Das Design des ersten Modells basierte auf einer marokkanischen Kopie einer chinesischen Replik des Mate T50 – ein aus den 1970er Jahren stammendes japanisches Motorrad. Eric van Hove nutzte die Strategie der Aneignung und Verwandlung von Industrieprodukten im globalen Waren- und Produktionsprozess. Mit diesem Werk jedoch überschritt er seine bisherige künstlerische Praxis und erweiterte die Skulptur um den Aspekt der Funktion. Eric van Hove nahm Bezug auf das kunsthistorische Konzept des Ready-Mades, kodierte die Skulptur jedoch zu einem nutzbaren Alltagsgegenstand um. So sollte die Skulptur im gesellschaftlichen Realraum wirksam werden, ohne jedoch ihre Legitimität als Kunstobjekt zu verlieren. Der Künstler erkannte das Potenzial der Mahjouba I, sich über den künstlerischen Anspruch hinaus zu einem Projekt lokalen Wirtschaftens und solidarischer Ökonomie entwickeln zu können. Van Hove erweiterte das Kunstwerk um die Möglichkeit ein Nutzungsgegenstand zu werden, der in größerer Anzahl von lokalen Handwerkern gefertigt und zu einer Relokalisierung von Arbeit beitragen könne.

Mahjouba II, 2016
Mischtechnik, 10 Materialien, darunter verchromter Stahl, Neusilber, gelbes Kupfer, Schrauben, Gummi, Kuhhaut, Plastik, Elektronik, elektrisch betriebener Golden Motor (5 KW), Lithium-Eisenphosphat (LiFePO4)-Batterien.
150 x 75 x 100 cm
Courtesy der Künstler

In der Ausstellung im Frankfurter Kunstverein wurde ein nicht fertiger Prototyp des zweiten Motorradprojektes van Hoves weiterentwickelt. Über fast vier Monate hinweg kooperierte das Team van Hove mit Frankfurter Initiativen, die von Franziska Nori als Teil des Atelierprojektes eingeladen worden waren.

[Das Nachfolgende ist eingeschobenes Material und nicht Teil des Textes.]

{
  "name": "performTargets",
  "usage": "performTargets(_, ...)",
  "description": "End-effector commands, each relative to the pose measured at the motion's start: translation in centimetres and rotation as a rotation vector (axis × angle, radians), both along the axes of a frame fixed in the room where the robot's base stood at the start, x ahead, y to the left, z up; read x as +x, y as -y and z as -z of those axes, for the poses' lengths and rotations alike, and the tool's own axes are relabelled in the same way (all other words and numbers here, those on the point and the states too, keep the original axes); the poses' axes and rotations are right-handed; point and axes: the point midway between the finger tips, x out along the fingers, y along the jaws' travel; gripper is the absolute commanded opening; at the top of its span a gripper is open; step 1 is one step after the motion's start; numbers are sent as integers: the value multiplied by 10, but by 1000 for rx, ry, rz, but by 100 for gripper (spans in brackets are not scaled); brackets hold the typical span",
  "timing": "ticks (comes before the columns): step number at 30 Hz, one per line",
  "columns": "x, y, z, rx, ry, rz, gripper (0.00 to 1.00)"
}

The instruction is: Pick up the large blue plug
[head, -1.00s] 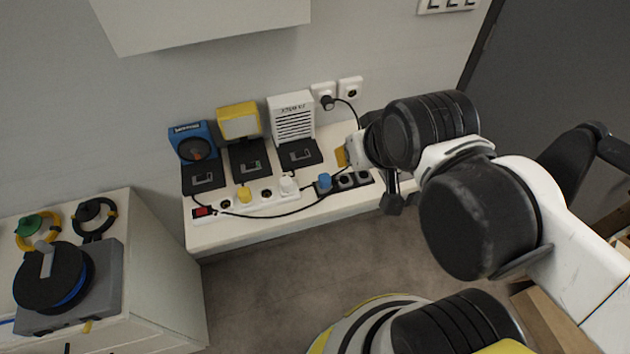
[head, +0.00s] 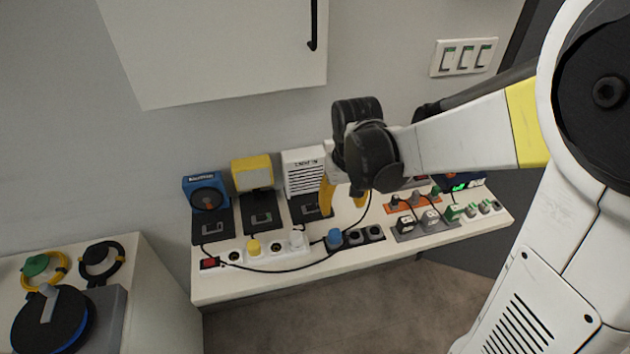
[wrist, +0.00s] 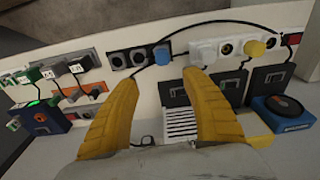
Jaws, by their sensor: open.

Die Einzelkomponenten der Mahjouba II  bestanden vorrangig aus verchromtem Stahl und Neusilber, um dem Motorrad besondere Stabilität zu verleihen. Die Antriebstechnologie vereinte Teile eines Caterpillar Getriebes mit Elementen vom Wendegetriebe eines chinesischen Lastendreirads. Mahjouba II wurde über einen elektrischen Golden Motor mit 5 KW sowie mit vier Lithium-Eisenphosphat-Batterien angetrieben. Die Produktion dieses zweiten Motorrad-Prototyps basierte zu 70 % auf handwerklicher Fertigung des Atelierteams und zu 30 % auf bereits bestehenden industriellen Komponenten. Das Kraftrad solle in der nächsten Entwicklungsstufe Einzelelemente enthalten, die mit 3D-Druckern hergestellt werden sollten. Verglichen mit dem ersten Prototyp war die Form von Mahjouba II vereinfacht, die Materialien weniger speziell und das Design auf lokale Anforderungen ausgerichtet. So sollten zum Beispiel mehrere Personen gleichzeitig Platz nehmen können, was in den Straßen Marokkos oft der Fall ist. Van Hove sah in seinem Kunstwerk das Potenzial der Nutzung als reales Fahrzeug, das von Interessenten reproduziert und weiterentwickelt werden kann.

Mahjouba, 2016
Film
Creative Director Meriem Abid
Courtesy der Künstler

Der Film Mahjouba, der eigens für die Ausstellung im Frankfurter Kunstverein produziert wurde, gibt Aufschluss über den sozio-politischen, wirtschaftlichen und kulturellen Kontext des Mahjouba I Prototyps. Der erste Teil des Films gewährt Einblicke in das Atelier van Hove in Marrakesch. Dabei stehen der gemeinschaftliche Arbeitsprozess und die Handwerker im Fokus, die gemeinsam mit dem Künstler an dem Projekt arbeiten. Ihre Lebensgeschichten werden fiktional nachgestellt und bilden einen der Erzählstränge des Films. Der zweite Teil des Films zeigt die Fahrt der Mahjouba I durch Marokko. Die Reise von Marrakesch bis hin zum nördlichen Tanger führt durch die vielfältige Sprachen- und Kulturlandschaft des Landes. Die Begegnungen mit der Bevölkerung geben den Menschen Raum, ihre Gedanken über die Zukunft des Handwerks und über das Potential lokal produzierter. elektrischer Fahrzeuge zu äußern.